民法では共有物の持分についての放棄のみが規定されているためです。
共有物の持分を放棄すると、放棄された持分は他の共有者の持分に帰属します。
残された共有者が複数の場合には、各共有持分の割合に従って持分が帰属することとなります。
土地や建物など不動産の共有持分を放棄した場合は、上記の規定に従い他の共有者に所有権が帰属することとなります。そしてこの場合の登記は持分放棄を登記原因とする所有権移転登記を申請することになります。
鈴木家3兄弟で例えてみると、三郎さんが持分を放棄すれば、共有不動産の持分が一郎さん1/2、次郎さん1/2になるという事です。
「共有物分割請求訴訟」は裁判所に共有物の分割方法を決定してもらうという事です。
共有物分割協議にて共有状態の解消ができない場合は裁判手続きをとることになります。
裁判による共有物の分割請求について民法では
①共有物の分割について共有者間に協議が調わないときは、その分割を裁判所に請求することができる
②共有物の現物を分割することができないとき、又は分割によってその価格を著しく減少させるおそれがあるときは、裁判所は、競売を命ずることができるとなっています。

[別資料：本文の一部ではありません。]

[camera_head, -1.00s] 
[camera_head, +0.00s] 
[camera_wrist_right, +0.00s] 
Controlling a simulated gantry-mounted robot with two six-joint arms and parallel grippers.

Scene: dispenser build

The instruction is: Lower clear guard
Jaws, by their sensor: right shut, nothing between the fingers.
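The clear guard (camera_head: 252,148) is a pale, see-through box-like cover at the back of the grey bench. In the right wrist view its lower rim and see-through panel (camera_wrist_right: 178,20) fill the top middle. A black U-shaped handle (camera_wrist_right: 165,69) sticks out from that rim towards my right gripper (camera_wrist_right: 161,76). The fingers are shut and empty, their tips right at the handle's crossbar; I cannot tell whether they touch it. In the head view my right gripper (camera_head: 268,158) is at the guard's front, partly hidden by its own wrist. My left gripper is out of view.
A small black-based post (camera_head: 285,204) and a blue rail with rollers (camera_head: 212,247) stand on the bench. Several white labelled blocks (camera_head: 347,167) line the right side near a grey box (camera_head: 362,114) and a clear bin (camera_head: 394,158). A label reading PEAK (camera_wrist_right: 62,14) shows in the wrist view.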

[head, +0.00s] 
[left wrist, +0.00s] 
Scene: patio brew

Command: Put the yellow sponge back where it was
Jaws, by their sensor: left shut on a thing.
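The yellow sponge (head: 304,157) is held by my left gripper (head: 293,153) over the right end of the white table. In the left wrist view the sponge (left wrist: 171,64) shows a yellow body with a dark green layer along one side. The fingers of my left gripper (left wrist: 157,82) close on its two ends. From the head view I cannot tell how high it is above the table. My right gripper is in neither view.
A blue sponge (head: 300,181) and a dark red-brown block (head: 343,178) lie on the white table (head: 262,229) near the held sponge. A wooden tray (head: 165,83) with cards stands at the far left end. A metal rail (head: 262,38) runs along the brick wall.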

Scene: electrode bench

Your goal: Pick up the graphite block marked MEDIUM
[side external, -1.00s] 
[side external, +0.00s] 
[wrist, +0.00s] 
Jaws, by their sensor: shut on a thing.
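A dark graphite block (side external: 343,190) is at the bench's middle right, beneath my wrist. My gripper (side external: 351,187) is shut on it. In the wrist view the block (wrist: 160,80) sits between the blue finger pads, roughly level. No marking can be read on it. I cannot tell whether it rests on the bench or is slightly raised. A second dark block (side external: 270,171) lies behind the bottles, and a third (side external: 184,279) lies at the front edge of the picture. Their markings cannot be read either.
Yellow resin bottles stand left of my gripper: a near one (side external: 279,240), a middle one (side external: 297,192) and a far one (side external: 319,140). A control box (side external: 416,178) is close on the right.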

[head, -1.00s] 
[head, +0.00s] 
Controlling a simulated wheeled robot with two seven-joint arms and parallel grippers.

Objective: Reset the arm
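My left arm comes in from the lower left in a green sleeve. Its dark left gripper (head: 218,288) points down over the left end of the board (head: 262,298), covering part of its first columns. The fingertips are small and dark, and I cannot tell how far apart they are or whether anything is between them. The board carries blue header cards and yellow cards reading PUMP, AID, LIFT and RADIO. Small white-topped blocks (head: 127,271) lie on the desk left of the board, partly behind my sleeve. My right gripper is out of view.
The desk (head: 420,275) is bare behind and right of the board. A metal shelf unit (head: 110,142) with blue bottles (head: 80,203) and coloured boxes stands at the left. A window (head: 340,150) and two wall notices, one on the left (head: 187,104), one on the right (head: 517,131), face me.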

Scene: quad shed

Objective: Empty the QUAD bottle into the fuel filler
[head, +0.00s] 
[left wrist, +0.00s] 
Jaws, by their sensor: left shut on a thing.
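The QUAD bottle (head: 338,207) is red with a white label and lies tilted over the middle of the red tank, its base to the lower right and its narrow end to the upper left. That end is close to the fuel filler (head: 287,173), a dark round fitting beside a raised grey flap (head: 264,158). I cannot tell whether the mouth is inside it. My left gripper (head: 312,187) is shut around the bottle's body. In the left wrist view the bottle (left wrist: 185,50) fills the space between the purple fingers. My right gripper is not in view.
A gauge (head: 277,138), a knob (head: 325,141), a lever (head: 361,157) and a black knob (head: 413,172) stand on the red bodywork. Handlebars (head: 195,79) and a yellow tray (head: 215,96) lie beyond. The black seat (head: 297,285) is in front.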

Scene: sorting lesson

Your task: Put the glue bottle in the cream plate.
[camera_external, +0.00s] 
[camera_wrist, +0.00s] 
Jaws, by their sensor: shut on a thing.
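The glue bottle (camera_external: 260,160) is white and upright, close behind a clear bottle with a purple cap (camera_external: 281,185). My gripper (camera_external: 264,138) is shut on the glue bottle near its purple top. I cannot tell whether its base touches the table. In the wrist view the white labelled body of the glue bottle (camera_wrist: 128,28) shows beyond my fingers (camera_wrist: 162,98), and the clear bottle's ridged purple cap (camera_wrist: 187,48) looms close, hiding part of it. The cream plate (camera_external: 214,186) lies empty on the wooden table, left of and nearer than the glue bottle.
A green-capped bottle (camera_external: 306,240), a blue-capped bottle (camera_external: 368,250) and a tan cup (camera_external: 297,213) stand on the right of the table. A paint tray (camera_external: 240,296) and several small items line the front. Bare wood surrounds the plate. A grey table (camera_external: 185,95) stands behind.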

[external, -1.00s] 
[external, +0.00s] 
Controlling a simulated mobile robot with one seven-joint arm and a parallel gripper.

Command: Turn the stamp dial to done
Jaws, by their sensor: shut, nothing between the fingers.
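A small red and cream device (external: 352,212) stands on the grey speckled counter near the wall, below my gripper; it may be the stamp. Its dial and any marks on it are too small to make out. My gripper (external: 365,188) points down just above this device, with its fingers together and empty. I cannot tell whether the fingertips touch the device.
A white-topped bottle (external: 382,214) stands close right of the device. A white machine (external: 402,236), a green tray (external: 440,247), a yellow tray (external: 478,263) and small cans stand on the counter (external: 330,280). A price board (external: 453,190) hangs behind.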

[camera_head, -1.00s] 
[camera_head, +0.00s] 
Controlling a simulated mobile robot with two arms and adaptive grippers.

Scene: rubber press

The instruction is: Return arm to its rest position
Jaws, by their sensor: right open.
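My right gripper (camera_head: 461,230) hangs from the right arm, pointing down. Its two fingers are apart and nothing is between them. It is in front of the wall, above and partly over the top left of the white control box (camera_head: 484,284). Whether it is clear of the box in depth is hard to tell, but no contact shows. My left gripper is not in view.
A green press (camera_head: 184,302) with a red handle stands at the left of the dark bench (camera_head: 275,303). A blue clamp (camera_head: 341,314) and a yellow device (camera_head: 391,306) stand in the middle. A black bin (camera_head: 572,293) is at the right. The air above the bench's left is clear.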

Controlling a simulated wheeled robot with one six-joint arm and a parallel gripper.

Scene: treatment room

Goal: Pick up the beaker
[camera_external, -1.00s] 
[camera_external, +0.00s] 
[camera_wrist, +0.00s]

共有者のうちの1人が、協議に応じない場合や共有状態の解消に反対している場合なども含まれます。
裁判所は共有者それぞれの希望、持分割合、共有物の利用状況、共有物の経済的価値、持分権者の資力などを考慮して決定を下します。
鈴木家3兄弟で例えてみると一郎さんが共有物分割請求訴訟を起こしたとすれば、一郎さんが原告、次郎さん、三郎さんが被告という事になります。
兄弟が裁判で争うという事は悲劇的なことなので避けたい方法と言えます。
共有名義不動産を所有している、又はこれから所有する事が明確な方はトラブルを避けるために解決方法をしっかり考えないといけないでしょう。
7つの解決方法をご紹介しましたが、トラブルは複雑で一人で抱え込んでしまうとなかなか現状から抜け出せません。
紹介した方法を参考に専門家に相談したりして、解決のためいち早く行動することをおすすめします。